(CN) - The South Carolina Supreme Court on Thursday directed probate judges across the state not to issues marriages licenses to same-sex couples. The one-page directive came after a probate judge in Charleston issued more than a dozen such licenses earlier today.
The decision was issued at the request of S. C. Attorney General Alan Wilson who filed a motion for injunctive relief just moments before the court closed at 5 p.m.
It came after Charleston County Probate Judge Irvin Condon issued a marriage license for County Councilwoman Colleen Condon and her partner, Nichols Bleckly and 14 other same-sex couples.
In a written statement, Judge Condon said he would continue to issue licenses so long as the state Supreme Court approved.
Wilson's filing, argued that the probate judge's decision to issue the licenses was premature because the legality of same-sex marriage in South Carolina "remains a live issue."

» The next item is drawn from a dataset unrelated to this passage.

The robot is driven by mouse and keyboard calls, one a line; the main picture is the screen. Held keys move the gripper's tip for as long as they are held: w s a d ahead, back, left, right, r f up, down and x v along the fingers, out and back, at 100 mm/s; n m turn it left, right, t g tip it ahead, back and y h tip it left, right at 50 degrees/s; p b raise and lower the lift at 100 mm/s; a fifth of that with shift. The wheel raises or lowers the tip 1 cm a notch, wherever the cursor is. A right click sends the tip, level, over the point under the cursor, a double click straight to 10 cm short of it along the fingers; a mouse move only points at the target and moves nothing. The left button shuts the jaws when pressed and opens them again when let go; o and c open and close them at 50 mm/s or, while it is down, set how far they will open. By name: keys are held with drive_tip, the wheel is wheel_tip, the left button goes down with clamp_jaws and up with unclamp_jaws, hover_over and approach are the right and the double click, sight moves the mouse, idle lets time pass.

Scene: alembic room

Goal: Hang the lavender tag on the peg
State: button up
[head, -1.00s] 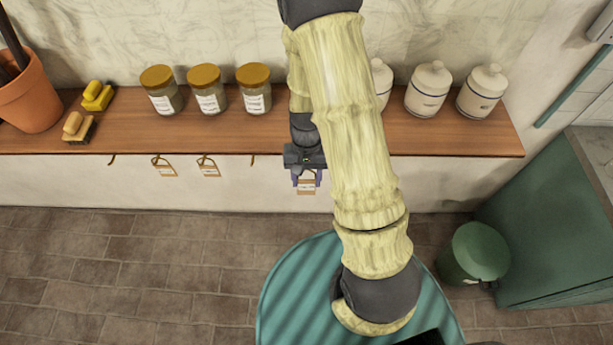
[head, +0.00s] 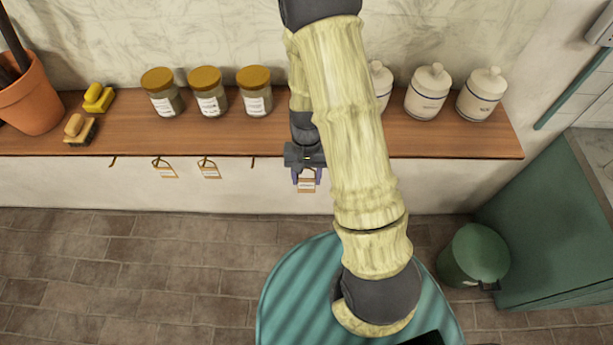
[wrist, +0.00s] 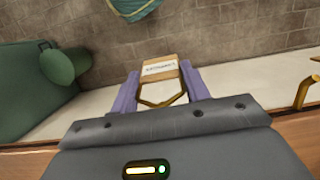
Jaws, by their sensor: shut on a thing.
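My gripper (head: 306,176) is shut on a small tan tag with a white label (head: 306,186), in front of the shelf's front edge. In the wrist view the tag (wrist: 159,69) sits between the two purple fingertips (wrist: 159,82), with its string loop hanging toward the palm. The label's writing is too small to read surely. An empty brass peg (head: 252,161) sticks out under the shelf edge, left of my gripper and apart from the tag. A brass peg also shows at the right of the wrist view (wrist: 303,93).
Two tags (head: 164,169) (head: 209,170) hang on pegs further left, and another bare peg (head: 113,161) is beyond them. The wooden shelf (head: 225,133) carries jars, canisters, brushes and a plant pot. A green bin (head: 475,254) stands at right.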

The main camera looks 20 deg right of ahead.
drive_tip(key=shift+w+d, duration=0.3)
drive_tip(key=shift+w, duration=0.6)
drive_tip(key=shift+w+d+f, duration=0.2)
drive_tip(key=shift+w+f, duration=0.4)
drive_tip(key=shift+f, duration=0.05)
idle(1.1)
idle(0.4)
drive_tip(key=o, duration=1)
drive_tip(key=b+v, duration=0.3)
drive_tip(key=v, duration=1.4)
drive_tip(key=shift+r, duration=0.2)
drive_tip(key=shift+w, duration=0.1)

He specifically cited the case of Bradacs v. Haley, which had been put on hold until the U.S. Supreme Court on Monday decided not to hear an appeal of a ruling allowing same-sex marriage by the 4th U.S. Circuit Court of Appeal, which has jurisdiction over South Carolina.
Most probate courts in state have declined to issue marriage licenses to same-sex couples as they await a ruling on Bradacs.
Even Councilwoman Condon, a distant relative of the judge, told reporters he expected her application to be rejected.
She said she and Bleckly plan to get married next year.
"We're Southern girls," he said. "We want a traditional wedding."
A spokesperson for South Carolina Equity, a gay rights advocacy group, said its lawyers are working on a response to the Supreme Court's decision.